The Sierra Student Coalition offered students an opportunity to come together with like-minded students for a weekend of organizing, training and networking in Boston, Massachusetts on March 23-25. The SSC chapter at West Virginia University was able to attend as a result of a grant given us by the state chapter of the Sierra Club.
The Fifth Annual Northeast Climate Conference brought together hundreds of students from all over the region with the purpose of kicking the youth climate movement into high gear. Five students, Johnny Law, Christy Hartman, Oscar Ramirez, Shawn Campbell, and Amanda Rivera started off their spring breaks by climbing into a tiny rental car and heading east of Interstate 68.

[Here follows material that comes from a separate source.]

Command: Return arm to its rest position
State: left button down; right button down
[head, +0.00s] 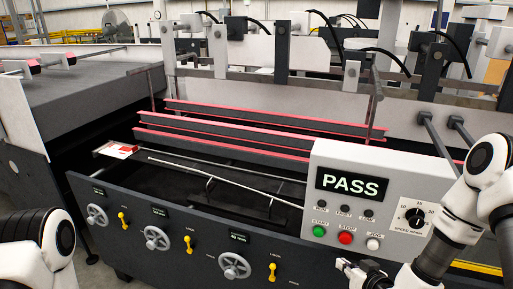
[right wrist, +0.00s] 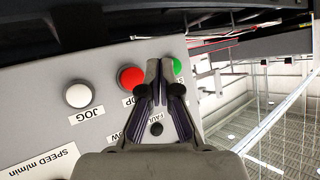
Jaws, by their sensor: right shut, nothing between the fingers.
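My right gripper (head: 352,268) is low in front of the control panel (head: 330,165) in the head view, below the row of buttons. In the right wrist view my right gripper (right wrist: 158,70) is shut and empty, with its fingertips seen between the red stop button (right wrist: 131,78) and the green start button (right wrist: 178,67). I cannot tell whether it touches the panel. The panel's display (head: 352,185) reads PASS. My left arm shows at the lower left of the head view, but its gripper is out of view.
The folder gluer's front plate (head: 190,238) carries handwheels (head: 157,238) and yellow lock levers (head: 188,246). A red and white carton (head: 118,151) lies at the machine's left. Red-edged rails (head: 250,125) cross behind. A white jog button (right wrist: 78,95) and speed dial (head: 414,217) are nearby.

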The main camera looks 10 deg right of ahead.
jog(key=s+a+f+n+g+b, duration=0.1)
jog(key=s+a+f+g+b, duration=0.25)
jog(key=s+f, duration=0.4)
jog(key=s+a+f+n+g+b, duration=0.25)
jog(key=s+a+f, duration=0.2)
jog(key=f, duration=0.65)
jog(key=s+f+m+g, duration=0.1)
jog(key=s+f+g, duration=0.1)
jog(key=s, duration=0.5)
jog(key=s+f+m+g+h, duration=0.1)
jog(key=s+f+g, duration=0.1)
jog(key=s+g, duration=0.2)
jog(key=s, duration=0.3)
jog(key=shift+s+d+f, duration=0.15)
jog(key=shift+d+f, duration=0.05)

There, we joined many others to make the trek for the Interfaith Walk for Climate Rescue for the last five miles of the walk from Northampton to Boston. The mayor of the city kicked off the walk with a positive summary of past events that Boston had led the way for, be it revolution, racial justice rallies, peace marches and now an interfaith walk for climate change. We were among nearly a thousand other seriously concerned people. We were students, teachers, parents, children, clowns, young and old and many others from all faiths and demographics. At the conclusion of the parade, which was watched by all who passed, those in coffee shops, and even young professionals, leaning out of 4th floor windows in business suits looking pensive, we were greeted by a young Buddhist priest playing the drums with some local community members. She sang and chanted outside of a Copley Square where we were joined by more activists, about 1500 in total. There we rallied demanding 80% reduction in global warming pollution by 2050.

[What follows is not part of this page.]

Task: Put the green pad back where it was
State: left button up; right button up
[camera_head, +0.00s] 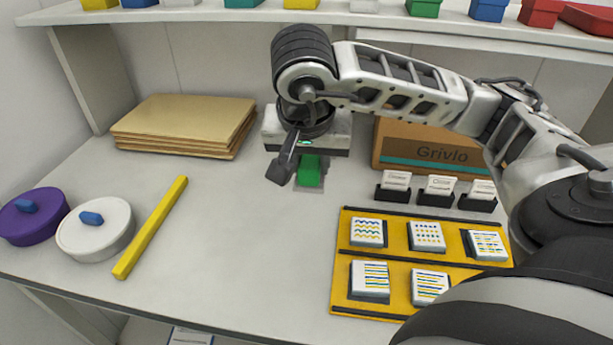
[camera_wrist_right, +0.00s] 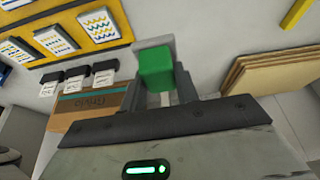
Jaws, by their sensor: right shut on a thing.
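The green pad (camera_head: 309,172) is a small green block at the back middle of the table. My right gripper (camera_head: 298,168) is above and around it, pointing down, partly hiding it. In the right wrist view the green pad (camera_wrist_right: 156,70) sits between the two fingers of my right gripper (camera_wrist_right: 158,92), which is shut on it. A pale grey patch shows just beside the pad, on its table side. I cannot tell whether the pad touches the table. My left gripper is not in view.
A brown box (camera_head: 428,150) stands right of the gripper, with small card holders (camera_head: 437,190) before it. A yellow board (camera_head: 398,264) holds several patterned tiles. Stacked boards (camera_head: 185,122), a yellow bar (camera_head: 150,228) and two round lidded pots (camera_head: 95,228) are left. The table's middle is clear.

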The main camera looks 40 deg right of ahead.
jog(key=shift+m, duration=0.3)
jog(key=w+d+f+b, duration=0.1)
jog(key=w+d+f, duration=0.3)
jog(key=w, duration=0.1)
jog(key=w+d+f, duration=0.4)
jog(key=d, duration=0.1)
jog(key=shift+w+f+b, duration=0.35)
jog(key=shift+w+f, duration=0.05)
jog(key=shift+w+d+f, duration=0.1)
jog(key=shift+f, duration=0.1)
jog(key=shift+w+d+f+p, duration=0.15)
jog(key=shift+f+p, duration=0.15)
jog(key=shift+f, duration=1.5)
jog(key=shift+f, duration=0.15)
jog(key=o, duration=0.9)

The speakers were community leaders and student activists. We heard stories about local Bostonian Middle School students fighting the construction of a new dirty power plant in their neighborhood, a poorer, more prone for environmental injustice community than the surrounding well swept areas of the city. They inspired us with their passion and knowledge and inability to be intimidated speaking in front of a crowd of 1500 people.
Afterwards we returned back to the Conference for another full day of trainings on: sustainability, media, event planning, environmental career development, the future of coal, leadership and many others. The event was aimed at training environmental leaders of the future.
The SSC was fortunate to be able to send five activists to Boston to be a part of this awesome training. The training and the march renewed our dedication, energy, and confidence in pursuing our vision of a green and peaceful future.